Tisiga gives us a clue to the symbolism of the worm with three wall-sized black-and-white photographs of the inside of a factory. Apparently, they are images of a mining facility in the Yukon where the artist worked when he was younger. The mine forbade any photography, but the story from the gallery is that Tisiga came across these pictures several years ago, taken covertly by some former employee, and has been using them in his shows ever since. The photographs don’t name the lands that have been co-opted by the mine, nor the resources that have been extracted or the people that have profited from them. Neither do the images detail the processes that have been used or the lives of the people who’ve labored there. All we see is the inscrutable apparatus of the factory, bleakly intricate yet built for some basic purpose, toward which every dull metallic detail is inexorably bent.
In a dense and fascinating essay for Canadian Art this past spring, Tisiga offered further clues to the role of the worm in IBC: Dystopic Autonomy. He relates how his mother survived the Sixties Scoop and moved back to Whitehorse to reunite with their Kaska Dene family when he was eight. Having grown up “in the beige confluence of Western culture” and also worked for the last decade with vulnerable and marginalized people in the Yukon, Tisiga’s art practice now negotiates the raw edge of a “dystopic misalignment” between attitudes and social policies that strip away humanity and the humans forced to rely on that system because of its destructive effects. “The experience has instilled in my mind a deep sense of contemporary mythic conflict, one that pits the subdued realities of a complex human narrative against the ethereal spectre of … what?” Calling it a colonial structure isn’t enough, he writes, “but whatever it is, it’s distinctly alive and non-human.”

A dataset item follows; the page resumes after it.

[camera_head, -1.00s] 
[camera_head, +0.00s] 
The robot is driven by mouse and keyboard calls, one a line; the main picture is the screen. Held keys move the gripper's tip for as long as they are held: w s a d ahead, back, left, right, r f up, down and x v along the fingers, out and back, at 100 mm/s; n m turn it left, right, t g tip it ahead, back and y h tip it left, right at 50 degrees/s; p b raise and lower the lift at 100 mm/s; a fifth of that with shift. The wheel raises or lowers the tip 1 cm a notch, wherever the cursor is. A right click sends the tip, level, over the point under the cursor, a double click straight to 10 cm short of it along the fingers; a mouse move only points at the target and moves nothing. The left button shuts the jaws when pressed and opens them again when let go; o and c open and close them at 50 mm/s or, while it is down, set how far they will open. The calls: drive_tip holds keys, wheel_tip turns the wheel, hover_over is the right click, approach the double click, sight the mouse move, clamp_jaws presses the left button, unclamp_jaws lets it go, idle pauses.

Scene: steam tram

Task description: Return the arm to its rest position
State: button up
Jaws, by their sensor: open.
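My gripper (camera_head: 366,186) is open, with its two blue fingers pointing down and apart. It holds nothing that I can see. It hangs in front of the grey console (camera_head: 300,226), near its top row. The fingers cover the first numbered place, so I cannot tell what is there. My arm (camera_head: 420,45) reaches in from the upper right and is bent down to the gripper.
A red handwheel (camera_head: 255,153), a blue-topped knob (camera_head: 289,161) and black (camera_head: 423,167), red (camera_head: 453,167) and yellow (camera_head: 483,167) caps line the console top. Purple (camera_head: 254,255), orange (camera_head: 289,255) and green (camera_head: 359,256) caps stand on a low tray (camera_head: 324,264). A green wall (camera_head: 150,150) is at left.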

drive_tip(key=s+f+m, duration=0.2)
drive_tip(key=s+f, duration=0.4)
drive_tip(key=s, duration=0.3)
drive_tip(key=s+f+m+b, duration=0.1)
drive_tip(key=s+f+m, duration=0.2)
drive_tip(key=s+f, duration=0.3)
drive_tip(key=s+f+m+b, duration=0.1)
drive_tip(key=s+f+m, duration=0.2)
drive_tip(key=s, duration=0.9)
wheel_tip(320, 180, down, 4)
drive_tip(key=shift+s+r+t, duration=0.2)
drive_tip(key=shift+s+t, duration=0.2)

Rather than be an “ineffectual witness” to this dystopian drama, Tisiga discovered his artistic impetus in the desire to speak back to the miserable, self-propelling conditions he was vividly experiencing in his social work. By formulating a mythological context using the institutional cipher Indian Brand Corporation (IBC), Tisiga found he could “make work that hinges on the vague and corruptible histories that inform my identity, but are also oriented by the same supernatural ability that allows Dzohdié’ to kill a Giant Worm or Wile E. Coyote to paint a workable tunnel on a canyon wall.”
One of Tisiga’s worm-killing techniques is to refract – that is, flip and speak back – Western myths about Indigenous people, like the scarecrow in Trespassers Menaced by Psychosis, so we can more easily recognize them for what they are. Early colonial art offers a reference for Tisiga’s watercolors, such as that of Peter Rindisbacher, the Swiss watercolorists who emigrated to the Fort Douglas (now Winnipeg) as a teenager in the early 19th century. In the five years he lived there, Rindisbacher achieved international success with his paintings of settler encounters with Indigenous people in the region around the Red River. His watercolors were sold in England and Europe as advertisements, entertainments, and propaganda for colonial life on the so-called Western frontier.
Tisiga spoofs colonial painters’ alien fascination for Indigenous people and applies this parody to the ongoing rifts that white people would so eagerly reconcile. (Incidentally, Rindisbacher is still discussed as a documentarian.) Like Rindisbacher and many others, Tisiga presents us with stagey compositions of Indigenous people living their lives, but instead of campfires in teepees and hunters standing against beautiful landscapes, he’ll paint a couple minding a cooking fire in a parking lot beside a cinderblock wall topped with barbed wire (Quiet and Undesired Space, 2017), or dressed in hunting gear inside a cramped diorama (Cheapened by Scarcity, 2017). By applying the old filter of exoticism to these tender scenes from marginal life inside the big grey worm, Tisiga deflects Western conceptions of what these figures mean and how they should feel.
How did Dzodhie kill the giant worm? With arrows that he saw in a dream. Tisiga’s work confronts a “distinctly alive and non-human” force that’s out there in the world and that he can describe, but his fight seems primarily personal. The watercolors in IBC: Dystopic Autonomy appear to operate foremost within a private dreamscape, which overlaps and intersects with other mythologies and lived realities. But another series of five large oil paintings in the show, each titled A Prop for Reconciliation (2017), takes us to a more shared space.
Tisiga prefers duets – most of his paintings contain two characters – and in the case of the Reconciliation paintings, he’s paired off Archie characters with iconic Indigenous figures. Their interactions are cringe-inducing: Betty wraps an Indigenous woman in a Hudson’s Bay blanket; Jughead declines a pipe offering with an expression that says, “I don’t smoke”; Veronica thrusts a cereal box toward a man in traditional clothing; Archie bounces eagerly toward a sweat lodge with a towel draped over his shoulder; Dilton hesitatingly prepares to don a carved mask. The first three have their mouths open, unselfconsciously carrying on in an instructive tone; Archie is simply agape with excitement. Meanwhile, the Indigenous figures seem to be fading from the canvas.
The Reconciliation paintings are more forthright than Tisiga’s watercolors, and I spent most of my time at the IBC: Dystopic Autonomy show transfixed by them. But when I went back a second time, it was the watercolors I wanted to see again. Tisiga’s bold statements in oil are provocative and brilliant, but his mythic landscape dramas offer more to wonder upon. They invite intimate reflection, and for the giant worm, that is perhaps the more dangerous weapon.